Segundo, (VEYNE,2009) foi o Cesar que deu mão a Igreja, para guia-la, pois viu nela não um poder, mas um corpo o qual poderia exercer sua autoridade. Com passar do tempo a Igreja adquiri muito prestigio e privilégios, (como a de eleger os soberanos), se fortalece ao longo do tempo, definindo seu corpo doutrinário. É o que observamos no Século VIII, na tentativa de restabelecer a religião cristã no seu antigo esplendor inaugurado por Constantino, Carlos Magno é sagrado Imperador pelas mãos dos bispos, considerado o “novo Constantino”, estará incumbido de salvar seu povo. Constantino via em sua missão como o “Salvador da humanidade”, não tão diferente, Carlos Magno, tinha agora em sua missão ser o “novo Davi”, o guardião da fé católica. A lealdade dos súditos, sacralizando o juramento, que a partir de Carlos Magno, se tomou a base da instituição política.

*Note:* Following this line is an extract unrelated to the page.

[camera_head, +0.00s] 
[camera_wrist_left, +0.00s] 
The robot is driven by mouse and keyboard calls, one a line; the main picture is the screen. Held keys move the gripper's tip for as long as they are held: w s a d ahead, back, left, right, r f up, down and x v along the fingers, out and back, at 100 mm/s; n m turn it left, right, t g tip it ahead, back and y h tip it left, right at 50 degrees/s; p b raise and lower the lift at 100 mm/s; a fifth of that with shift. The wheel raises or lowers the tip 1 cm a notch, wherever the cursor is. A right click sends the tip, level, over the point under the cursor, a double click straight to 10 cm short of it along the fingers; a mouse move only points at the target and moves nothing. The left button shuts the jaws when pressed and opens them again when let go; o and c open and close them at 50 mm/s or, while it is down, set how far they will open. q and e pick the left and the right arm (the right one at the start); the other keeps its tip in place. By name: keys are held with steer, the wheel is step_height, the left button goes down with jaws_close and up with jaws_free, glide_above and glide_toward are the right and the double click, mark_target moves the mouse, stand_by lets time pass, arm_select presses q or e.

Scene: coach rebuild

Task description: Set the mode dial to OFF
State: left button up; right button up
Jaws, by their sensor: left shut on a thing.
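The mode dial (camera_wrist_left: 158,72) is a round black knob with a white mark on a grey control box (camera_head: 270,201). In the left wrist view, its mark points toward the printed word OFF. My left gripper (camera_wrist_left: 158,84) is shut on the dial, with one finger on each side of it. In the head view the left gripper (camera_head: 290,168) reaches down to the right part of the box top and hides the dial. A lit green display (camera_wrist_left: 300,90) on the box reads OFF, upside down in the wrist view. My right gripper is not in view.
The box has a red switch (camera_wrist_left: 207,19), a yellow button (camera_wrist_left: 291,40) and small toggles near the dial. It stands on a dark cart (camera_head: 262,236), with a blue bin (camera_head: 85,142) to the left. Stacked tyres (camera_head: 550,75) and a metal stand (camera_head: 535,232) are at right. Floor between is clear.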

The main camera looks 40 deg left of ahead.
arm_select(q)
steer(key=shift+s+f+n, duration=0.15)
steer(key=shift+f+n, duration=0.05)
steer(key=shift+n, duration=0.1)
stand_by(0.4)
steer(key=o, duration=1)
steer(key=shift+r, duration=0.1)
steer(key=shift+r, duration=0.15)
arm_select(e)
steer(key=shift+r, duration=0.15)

Ocidente conheceu, no século VIII, as primeiras tentativas de construção de uma sociedade cristã. Investidos de um poder sobrenatural pela virtude da sagração, os soberanos carolíngios se consideravam como responsáveis pela salvação do seu povo e pretenderem reger a Igreja assim como regiam a Sociedade profana. Carlos Magno levou esses princípios até as últimas consequências, apareceu aos seus contemporâneos como um ‘novo constantino’, restaurador do Império cristão. (VAUCHEZ,1995p.12).

A Igreja nos tempos de Constantino, integrou-se ao império, mas não tinha ordens a dar ao imperador, bem diferente do que vimos acima no Século VIII, em que definitivamente se atrelou ao Estado - apesar que o imperador Teodósio I que decretou o Cristianismo como religião oficial do Império Romano -  na incumbência de que o Soberano era escolhido por decreto divino e somente uma autoridade eclesiástica tinha autoridade para delegar tal poder. No entanto, tinham uma missão em comum” erradicar o paganismo para se consagrar a tarefa mais urgente: fazer que o verdadeiro Deus seja adorado no território do império e, para isso, favorecer a Igreja, permitindo que ela se estabeleça livre e amplamente “(VEYNE, 2009.p.89).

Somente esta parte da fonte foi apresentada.